GIVEN ENTRIES.
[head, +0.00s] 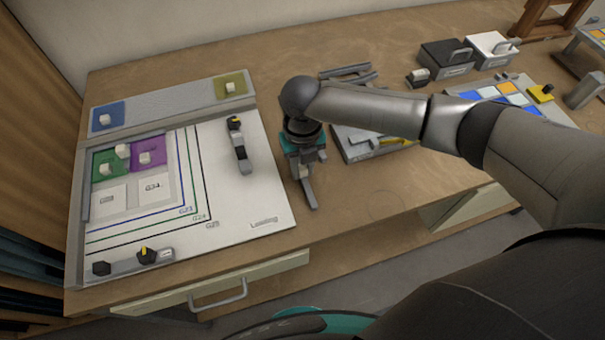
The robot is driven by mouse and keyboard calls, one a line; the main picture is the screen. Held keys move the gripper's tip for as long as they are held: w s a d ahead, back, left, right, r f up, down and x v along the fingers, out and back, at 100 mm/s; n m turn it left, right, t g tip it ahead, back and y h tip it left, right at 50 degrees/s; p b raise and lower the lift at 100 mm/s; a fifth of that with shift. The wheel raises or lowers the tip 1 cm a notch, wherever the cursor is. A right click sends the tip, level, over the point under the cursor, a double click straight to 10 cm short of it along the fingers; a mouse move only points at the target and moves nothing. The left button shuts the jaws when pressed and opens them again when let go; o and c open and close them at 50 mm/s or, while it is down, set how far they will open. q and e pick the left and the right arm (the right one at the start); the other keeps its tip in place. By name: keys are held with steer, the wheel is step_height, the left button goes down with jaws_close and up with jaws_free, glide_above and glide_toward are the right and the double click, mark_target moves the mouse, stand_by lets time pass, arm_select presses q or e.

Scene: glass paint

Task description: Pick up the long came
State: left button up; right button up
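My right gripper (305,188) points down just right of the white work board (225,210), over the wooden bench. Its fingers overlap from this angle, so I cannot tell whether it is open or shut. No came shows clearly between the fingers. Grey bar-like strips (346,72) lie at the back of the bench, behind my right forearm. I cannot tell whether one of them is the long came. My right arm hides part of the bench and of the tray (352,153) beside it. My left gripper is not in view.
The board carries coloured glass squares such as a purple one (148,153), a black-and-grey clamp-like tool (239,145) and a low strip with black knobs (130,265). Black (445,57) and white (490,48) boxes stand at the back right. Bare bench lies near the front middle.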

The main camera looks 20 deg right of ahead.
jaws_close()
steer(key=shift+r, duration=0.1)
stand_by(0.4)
--
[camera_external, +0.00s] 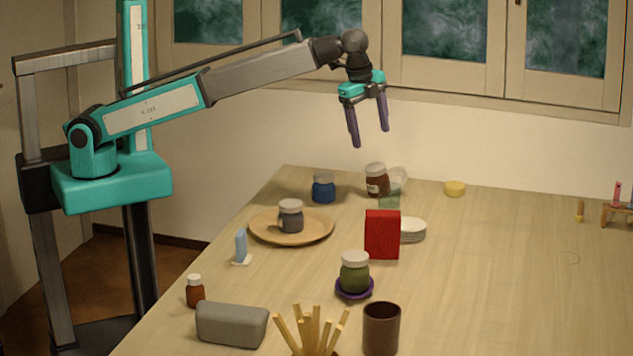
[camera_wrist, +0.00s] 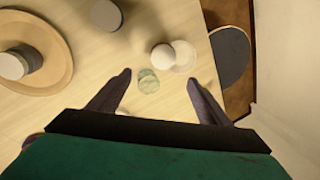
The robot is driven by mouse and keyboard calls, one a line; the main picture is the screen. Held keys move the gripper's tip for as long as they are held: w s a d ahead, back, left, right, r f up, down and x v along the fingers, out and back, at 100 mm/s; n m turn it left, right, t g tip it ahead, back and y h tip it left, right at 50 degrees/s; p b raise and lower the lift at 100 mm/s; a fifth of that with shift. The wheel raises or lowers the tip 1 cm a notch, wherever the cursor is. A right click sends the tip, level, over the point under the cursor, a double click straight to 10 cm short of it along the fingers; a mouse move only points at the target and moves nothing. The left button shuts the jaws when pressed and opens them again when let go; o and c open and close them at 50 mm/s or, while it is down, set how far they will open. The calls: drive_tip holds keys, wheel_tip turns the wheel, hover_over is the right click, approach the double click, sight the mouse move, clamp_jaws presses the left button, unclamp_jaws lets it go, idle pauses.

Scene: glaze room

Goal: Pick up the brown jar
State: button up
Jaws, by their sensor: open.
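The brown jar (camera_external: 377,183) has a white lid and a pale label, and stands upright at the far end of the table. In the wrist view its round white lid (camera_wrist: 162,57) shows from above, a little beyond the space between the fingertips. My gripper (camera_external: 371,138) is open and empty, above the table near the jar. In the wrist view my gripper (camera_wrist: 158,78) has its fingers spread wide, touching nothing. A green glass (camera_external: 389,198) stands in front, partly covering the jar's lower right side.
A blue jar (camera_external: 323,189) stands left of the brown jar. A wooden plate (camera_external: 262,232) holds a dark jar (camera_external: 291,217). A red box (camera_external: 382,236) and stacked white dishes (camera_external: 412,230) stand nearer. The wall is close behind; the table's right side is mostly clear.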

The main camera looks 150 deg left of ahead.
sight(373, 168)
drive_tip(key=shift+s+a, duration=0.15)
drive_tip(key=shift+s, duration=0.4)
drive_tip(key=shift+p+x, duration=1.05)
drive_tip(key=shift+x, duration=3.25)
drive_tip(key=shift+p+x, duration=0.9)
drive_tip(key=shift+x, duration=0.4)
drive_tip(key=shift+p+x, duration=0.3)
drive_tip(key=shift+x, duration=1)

WHAT IS EXPECTED.
Taking the lines above, repeat exactly those from the line that contains "Scene: glaze room" through the line that contains "State: button up", and both of those lines as well. Include nothing else.

TASK RESPONSE.
Scene: glaze room

Goal: Pick up the brown jar
State: button up

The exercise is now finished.